A. Latar Belakang
"Pancasila bukan hanya sekadar ideologi, tetapi adalah jiwa dan nafas bangsa yang harus dihidupkan dalam setiap tindakan dan kebijakan negara."
— Moh. Hatta
Pancasila, sebagai dasar negara dan ideologi bangsa Indonesia, telah menjadi fondasi utama dalam kehidupan berbangsa dan bernegara. Nilai-nilai yang terkandung dalam Pancasila mencerminkan keinginan para pendiri bangsa untuk menciptakan sebuah masyarakat yang adil, makmur, dan berkeadaban. Dengan kelima silanya, Pancasila menawarkan prinsip-prinsip moral, sosial, dan politik yang bertujuan untuk menegakkan keadilan, menjaga persatuan, serta menjamin kebebasan dan demokrasi.

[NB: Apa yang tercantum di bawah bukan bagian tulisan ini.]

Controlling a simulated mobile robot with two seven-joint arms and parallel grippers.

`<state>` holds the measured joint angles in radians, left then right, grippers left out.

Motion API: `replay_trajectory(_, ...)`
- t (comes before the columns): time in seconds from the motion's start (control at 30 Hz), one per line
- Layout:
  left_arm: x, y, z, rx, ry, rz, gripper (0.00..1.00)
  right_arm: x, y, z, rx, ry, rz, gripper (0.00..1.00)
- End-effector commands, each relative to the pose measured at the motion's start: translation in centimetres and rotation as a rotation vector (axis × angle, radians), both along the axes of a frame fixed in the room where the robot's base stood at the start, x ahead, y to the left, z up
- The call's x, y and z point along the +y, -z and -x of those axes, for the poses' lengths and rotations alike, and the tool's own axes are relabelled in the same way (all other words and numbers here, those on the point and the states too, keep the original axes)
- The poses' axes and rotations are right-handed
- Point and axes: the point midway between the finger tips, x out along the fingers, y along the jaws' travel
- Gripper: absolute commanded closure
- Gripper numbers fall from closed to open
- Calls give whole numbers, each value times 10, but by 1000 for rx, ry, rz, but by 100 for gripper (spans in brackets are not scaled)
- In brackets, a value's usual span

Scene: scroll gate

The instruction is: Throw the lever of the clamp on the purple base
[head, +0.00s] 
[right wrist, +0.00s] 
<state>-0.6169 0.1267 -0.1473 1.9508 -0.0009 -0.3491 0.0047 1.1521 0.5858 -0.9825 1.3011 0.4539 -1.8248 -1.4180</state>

Setiap sila mengandung nilai-nilai yang diharapkan dapat diterapkan dalam setiap aspek kehidupan berbangsa dan bernegara. Sila pertama, "Ketuhanan Yang Maha Esa," menegaskan pentingnya nilai-nilai spiritual dan moral dalam kehidupan publik. Sila kedua, "Kemanusiaan yang Adil dan Beradab," menekankan perlunya perlindungan hak asasi manusia dan keadilan sosial.
Sila ketiga, "Persatuan Indonesia," mengajak seluruh elemen bangsa untuk menjaga persatuan dan kesatuan. Sila keempat, "Kerakyatan yang Dipimpin oleh Hikmat Kebijaksanaan dalam Permusyawaratan/Perwakilan," menjadi dasar bagi sistem demokrasi yang inklusif dan partisipatif. Sila kelima, "Keadilan Sosial bagi Seluruh Rakyat Indonesia," menekankan pentingnya keadilan sosial dan ekonomi bagi semua warga negara.
Namun dalam praktiknya, pelaksanaan nilai-nilai Pancasila sering kali diserang oleh kanker-kanker kebijakan terutama ketika berhadapan dengan kepentingan politik tertentu. Salah satu tantangan terbesar yang dihadapi adalah munculnya fenomena Autocratic Legalism.
Fenomena ini merujuk pada praktik di mana hukum digunakan bukan untuk menegakkan keadilan dan melindungi rakyat, melainkan untuk memperkuat kekuasaan otoriter dan menekan oposisi. Autocratic legalism mengikis esensi demokrasi yang seharusnya dilindungi oleh Pancasila, dan menciptakan distorsi dalam penerapan nilai-nilai luhur tersebut.
Dalam praktiknya, Autocratic Legalism telah memanifestasikan dirinya dalam berbagai bentuk, mulai dari penggunaan undang-undang yang ambigu untuk menekan kebebasan berpendapat hingga melemahnya lembaga-lembaga pengawas yang seharusnya berfungsi untuk menjaga akuntabilitas pemerintahan.
Fenomena ini tidak hanya mengancam demokrasi, tetapi juga merusak kepercayaan masyarakat terhadap sistem hukum dan politik yang ada. Oleh karena itu, penulis menganggap penting untuk mengkaji lebih dalam bagaimana autocratic legalism mempengaruhi Pancasila dan dampaknya terhadap demokrasi suatu negara.